start SOURCE EXCERPT

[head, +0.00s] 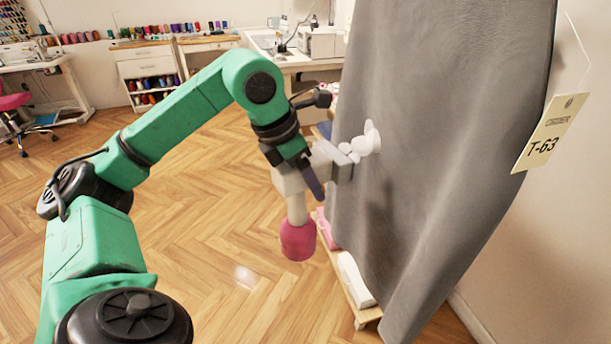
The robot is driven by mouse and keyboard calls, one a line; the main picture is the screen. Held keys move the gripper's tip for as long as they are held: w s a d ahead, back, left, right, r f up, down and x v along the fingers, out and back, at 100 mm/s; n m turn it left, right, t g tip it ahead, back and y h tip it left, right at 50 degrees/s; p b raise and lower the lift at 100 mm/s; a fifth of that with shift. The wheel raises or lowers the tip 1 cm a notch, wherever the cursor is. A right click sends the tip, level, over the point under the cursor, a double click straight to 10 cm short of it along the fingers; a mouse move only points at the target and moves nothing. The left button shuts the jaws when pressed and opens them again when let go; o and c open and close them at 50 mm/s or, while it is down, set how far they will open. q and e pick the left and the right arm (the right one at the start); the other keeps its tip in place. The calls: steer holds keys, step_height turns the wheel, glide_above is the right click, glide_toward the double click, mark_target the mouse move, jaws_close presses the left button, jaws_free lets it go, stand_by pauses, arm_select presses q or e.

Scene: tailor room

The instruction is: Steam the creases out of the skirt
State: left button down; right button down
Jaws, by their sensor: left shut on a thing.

end SOURCE EXCERPT

• EXERCISE AIM: Whenever "down" turns up in a line, pick that line out.

• SOLUTION FOR THIS TASK:
The robot is driven by mouse and keyboard calls, one a line; the main picture is the screen. Held keys move the gripper's tip for as long as they are held: w s a d ahead, back, left, right, r f up, down and x v along the fingers, out and back, at 100 mm/s; n m turn it left, right, t g tip it ahead, back and y h tip it left, right at 50 degrees/s; p b raise and lower the lift at 100 mm/s; a fifth of that with shift. The wheel raises or lowers the tip 1 cm a notch, wherever the cursor is. A right click sends the tip, level, over the point under the cursor, a double click straight to 10 cm short of it along the fingers; a mouse move only points at the target and moves nothing. The left button shuts the jaws when pressed and opens them again when let go; o and c open and close them at 50 mm/s or, while it is down, set how far they will open. q and e pick the left and the right arm (the right one at the start); the other keeps its tip in place. The calls: steer holds keys, step_height turns the wheel, glide_above is the right click, glide_toward the double click, mark_target the mouse move, jaws_close presses the left button, jaws_free lets it go, stand_by pauses, arm_select presses q or e.
State: left button down; right button down

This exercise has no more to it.